Wednesday, September 16, 2015
Brown Girl Dreaming
Woodson, J. (2014). Brown Girl Dreaming. NY: Nancy Paulsen Books. The general subject of Brown Girl Dreaming is it’s a free verse memoir by Jacqueline Woodson about her childhood as an African American growing up in the American Northeast and South during the 1960s. The major facts are Brown Girl Dreaming is a non-fiction autobiography of Woodson craftily recounting several categories through poetry, including childhood, family, and history. Extras that are included in Brown Girl Dreaming are family tree of Woodson’s relatives, descendants, and ancestors, author’s notes, thankfuls, and some of Woodson’s family photos. Hidden by Helen Frost and Red Butterfly by A.L. Sonnichsen can serve as follow up reading.

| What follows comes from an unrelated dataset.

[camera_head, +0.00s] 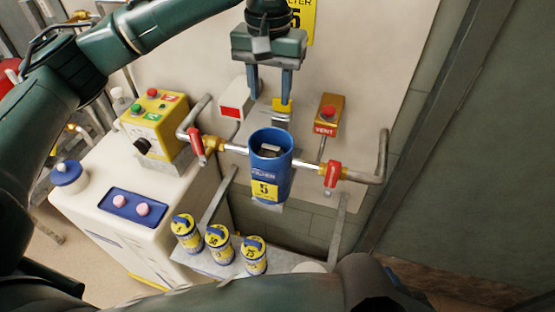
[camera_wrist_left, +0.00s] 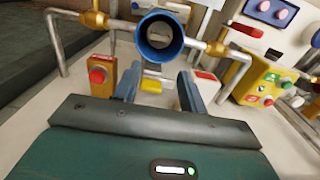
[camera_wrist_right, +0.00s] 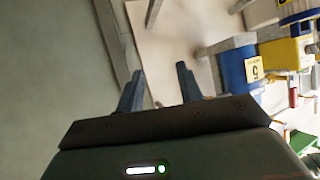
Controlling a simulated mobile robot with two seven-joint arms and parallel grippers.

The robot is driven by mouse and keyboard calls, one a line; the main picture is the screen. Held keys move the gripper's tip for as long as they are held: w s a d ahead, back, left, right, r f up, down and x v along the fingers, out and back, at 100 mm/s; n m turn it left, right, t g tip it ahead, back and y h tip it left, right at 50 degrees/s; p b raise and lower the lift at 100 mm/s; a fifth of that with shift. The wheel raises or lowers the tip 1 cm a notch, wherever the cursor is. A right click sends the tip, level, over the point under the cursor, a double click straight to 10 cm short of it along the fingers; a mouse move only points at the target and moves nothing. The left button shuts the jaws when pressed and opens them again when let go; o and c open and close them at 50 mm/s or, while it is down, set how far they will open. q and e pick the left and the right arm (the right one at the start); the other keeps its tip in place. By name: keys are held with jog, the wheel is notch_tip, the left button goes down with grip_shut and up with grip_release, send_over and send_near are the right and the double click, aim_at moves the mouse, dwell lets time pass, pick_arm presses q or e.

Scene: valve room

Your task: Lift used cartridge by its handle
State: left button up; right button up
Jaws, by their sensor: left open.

History teachers might find this book valuable because Brown Girl Dreaming is historical and can be read when students are being taught about America’s civil rights movement and/or about segregation. One major strength is the fact that every single page of Brown Girl Dreaming is an autobiography written in the form of a poem, giving this book a unique taste, a different perspective, and is what will make Brown Girl Dreaming stand out from all the other autobiographies. Brown Girl Dreaming meets the social developmental criteria because even though Jacqueline and her family are rejected in society during the civil rights movement, they continue to go on with their everyday life all the while valuing God to bless them for favoring peaceful protest marches. The strength of Woodson’s family is what keeps their willpower alive.